The Mercury backs such a project in spite of the overwhelming evidence that most such projects do not bring in the purported economic benefits touted by the projects’ supporters. In fact, the same day the Mercury came out in favor of Measure J, Scott Herhold wrote a column basically admitting that the project does not make economic sense. Instead, he argues, Santa Clara should foot the bill simply out of civic pride.

Civic pride? In a football stadium? I’m sorry, but my civic pride derives from our otherwise well run city. Santa Clara is a city that pays attention to its general fund, and socks away cash for those years when revenues cannot meet expenditures. It is a city that has the wherewithal to fund its own library system, and its own utility with rates that are the envy of the rest of the valley. It is a city where the public parks, pools and other amenities aren’t closing because of fiscal mismanagement, unlike our bigger neighbor.

The Mercury correctly points out that, ideally, a project with such a regional impact should have the costs borne by the entire region. For example, even though Santa Clara has to foot the bill, less than 10% of the jobs generated will go to Santa Clara residents. It then says that the political realities make such regional cooperation impossible. Would those be the same political realities that make Caltrain, BART, the MTA, various water agencies and other regional governing structures impossible?

The Mercury’s slanted coverage of this issue also extends to other issues facing Santa Clara. In a story on Yahoo’s proposed new campus in Santa Clara, Lisa Fernandez pointedly remarks on the lack of opposition to such a large project, in direct contrast to the stadium. Left unsaid is that the city doesn’t need to invest public money in such a project on the scale of the stadium; that the jobs being created by Yahoo’s expansion will be better paid than the minimum wage, concession-type jobs of the stadium; and that the taxes generated by such a project will far outstrip any revenues generated by the stadium.

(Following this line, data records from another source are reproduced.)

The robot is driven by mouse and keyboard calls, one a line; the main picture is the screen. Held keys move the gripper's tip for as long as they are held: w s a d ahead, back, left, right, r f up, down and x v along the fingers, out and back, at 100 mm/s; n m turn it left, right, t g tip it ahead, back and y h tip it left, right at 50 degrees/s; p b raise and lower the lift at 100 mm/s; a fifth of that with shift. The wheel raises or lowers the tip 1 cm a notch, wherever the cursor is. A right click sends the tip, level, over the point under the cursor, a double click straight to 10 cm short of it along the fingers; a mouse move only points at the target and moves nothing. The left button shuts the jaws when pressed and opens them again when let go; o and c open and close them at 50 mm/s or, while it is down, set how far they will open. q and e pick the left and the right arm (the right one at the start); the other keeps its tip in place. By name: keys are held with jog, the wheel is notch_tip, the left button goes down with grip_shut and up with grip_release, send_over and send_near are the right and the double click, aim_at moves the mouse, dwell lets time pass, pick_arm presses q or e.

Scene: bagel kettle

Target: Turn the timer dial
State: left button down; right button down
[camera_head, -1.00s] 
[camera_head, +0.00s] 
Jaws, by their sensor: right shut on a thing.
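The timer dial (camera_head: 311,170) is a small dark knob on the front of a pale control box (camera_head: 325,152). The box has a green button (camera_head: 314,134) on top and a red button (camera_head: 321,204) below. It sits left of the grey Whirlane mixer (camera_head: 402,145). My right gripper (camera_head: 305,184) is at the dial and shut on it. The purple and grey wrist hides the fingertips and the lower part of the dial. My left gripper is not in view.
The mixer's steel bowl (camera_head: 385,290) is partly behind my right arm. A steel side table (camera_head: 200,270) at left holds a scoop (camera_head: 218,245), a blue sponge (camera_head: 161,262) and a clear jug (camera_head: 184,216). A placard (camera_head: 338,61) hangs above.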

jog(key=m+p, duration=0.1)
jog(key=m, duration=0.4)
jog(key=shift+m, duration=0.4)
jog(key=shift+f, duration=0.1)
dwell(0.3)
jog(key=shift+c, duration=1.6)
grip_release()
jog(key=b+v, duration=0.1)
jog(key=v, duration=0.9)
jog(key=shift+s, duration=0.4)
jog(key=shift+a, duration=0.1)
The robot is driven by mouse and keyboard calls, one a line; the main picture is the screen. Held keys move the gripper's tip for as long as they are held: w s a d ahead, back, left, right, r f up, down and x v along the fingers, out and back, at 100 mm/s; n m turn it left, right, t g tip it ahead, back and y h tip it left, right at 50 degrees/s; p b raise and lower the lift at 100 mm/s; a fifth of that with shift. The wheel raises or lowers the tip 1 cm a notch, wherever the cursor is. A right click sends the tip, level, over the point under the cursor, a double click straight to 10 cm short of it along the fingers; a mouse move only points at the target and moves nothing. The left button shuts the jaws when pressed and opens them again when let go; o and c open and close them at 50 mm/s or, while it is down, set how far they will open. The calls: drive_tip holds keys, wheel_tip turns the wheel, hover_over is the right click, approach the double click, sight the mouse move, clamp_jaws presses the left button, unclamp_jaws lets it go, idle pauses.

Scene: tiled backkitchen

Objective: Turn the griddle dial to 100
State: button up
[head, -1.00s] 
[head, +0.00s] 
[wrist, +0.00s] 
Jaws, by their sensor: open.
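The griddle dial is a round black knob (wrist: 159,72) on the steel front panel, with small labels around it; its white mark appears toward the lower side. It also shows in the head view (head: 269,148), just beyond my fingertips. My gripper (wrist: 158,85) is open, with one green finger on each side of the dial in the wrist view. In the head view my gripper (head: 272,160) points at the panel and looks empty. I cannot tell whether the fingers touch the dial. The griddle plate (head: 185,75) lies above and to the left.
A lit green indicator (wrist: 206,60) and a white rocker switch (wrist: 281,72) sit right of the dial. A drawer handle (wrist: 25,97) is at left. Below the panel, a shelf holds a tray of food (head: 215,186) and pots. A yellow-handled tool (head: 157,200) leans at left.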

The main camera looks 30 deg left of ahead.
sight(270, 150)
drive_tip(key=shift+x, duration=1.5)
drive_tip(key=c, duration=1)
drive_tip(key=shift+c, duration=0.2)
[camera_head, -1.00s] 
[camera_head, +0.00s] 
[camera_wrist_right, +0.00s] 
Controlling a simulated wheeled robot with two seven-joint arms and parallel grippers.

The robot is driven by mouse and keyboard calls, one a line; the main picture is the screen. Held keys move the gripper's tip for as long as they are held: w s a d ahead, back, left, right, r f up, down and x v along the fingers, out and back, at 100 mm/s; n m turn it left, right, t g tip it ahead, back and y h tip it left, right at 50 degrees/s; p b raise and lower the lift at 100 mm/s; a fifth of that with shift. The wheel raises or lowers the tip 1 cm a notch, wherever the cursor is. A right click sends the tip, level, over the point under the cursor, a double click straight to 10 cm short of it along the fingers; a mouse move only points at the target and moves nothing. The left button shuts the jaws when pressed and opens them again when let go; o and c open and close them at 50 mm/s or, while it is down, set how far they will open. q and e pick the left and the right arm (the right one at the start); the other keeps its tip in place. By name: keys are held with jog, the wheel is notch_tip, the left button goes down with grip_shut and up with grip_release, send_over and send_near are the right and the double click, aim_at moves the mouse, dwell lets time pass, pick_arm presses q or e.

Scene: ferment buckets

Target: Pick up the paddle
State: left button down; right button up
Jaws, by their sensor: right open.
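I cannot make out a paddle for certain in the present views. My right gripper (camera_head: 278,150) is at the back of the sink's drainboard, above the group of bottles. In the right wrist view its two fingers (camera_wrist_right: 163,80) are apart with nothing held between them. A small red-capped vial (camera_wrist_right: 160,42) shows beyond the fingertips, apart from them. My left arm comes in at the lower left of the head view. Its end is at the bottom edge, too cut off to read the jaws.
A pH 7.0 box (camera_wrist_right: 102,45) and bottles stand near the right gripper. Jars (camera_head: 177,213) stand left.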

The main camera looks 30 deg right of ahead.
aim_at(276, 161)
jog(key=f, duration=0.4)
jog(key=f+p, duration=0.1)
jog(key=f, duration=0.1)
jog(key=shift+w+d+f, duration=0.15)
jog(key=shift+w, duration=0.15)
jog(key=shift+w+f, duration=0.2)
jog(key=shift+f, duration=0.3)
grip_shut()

The Mercury’s coverage and editorial also leaves out a very important footnote. $20M of this funding is to come from the city utility’s emergency fund, to help move a substation to a different location. Recently, every Santa Clara resident should have received a notice where this same utility wants to increase our rates, the second such increase in as many years. If our utility has the money to spend on a stadium, then why do our utility rates need to rise – again? And perhaps this isn’t a tax increase to support the stadium, but at this point, that’s all semantics. Residents will be paying more, one way or another.

KJ

Sunday, April 18, 2010

"Net Present Value" vs. "Actual Dollars"

Mayor Mahan & Councilmember Matthews have revolutionized the housing market with their discovery that "net present value figures ... are based on outdated economic assumptions" and that we should focus on "actual dollars" paid over 40 years!

Madam Mayor, I'll buy your home for $1 million -- a good $100,000 over the current market price. I'll pay you in 2050. Do we have a deal? Can you vacate by next Tuesday?

Fair Market Rent for the proposed stadium site is currently over $1.8 million per year. Even with the new Mahan-Matthews Math, that should be worth over $72 million in "actual dollars." Too bad the 49ers LLC only signed up for $40 million.

This is a bad deal -- with or without the lies the Mayor is spreading.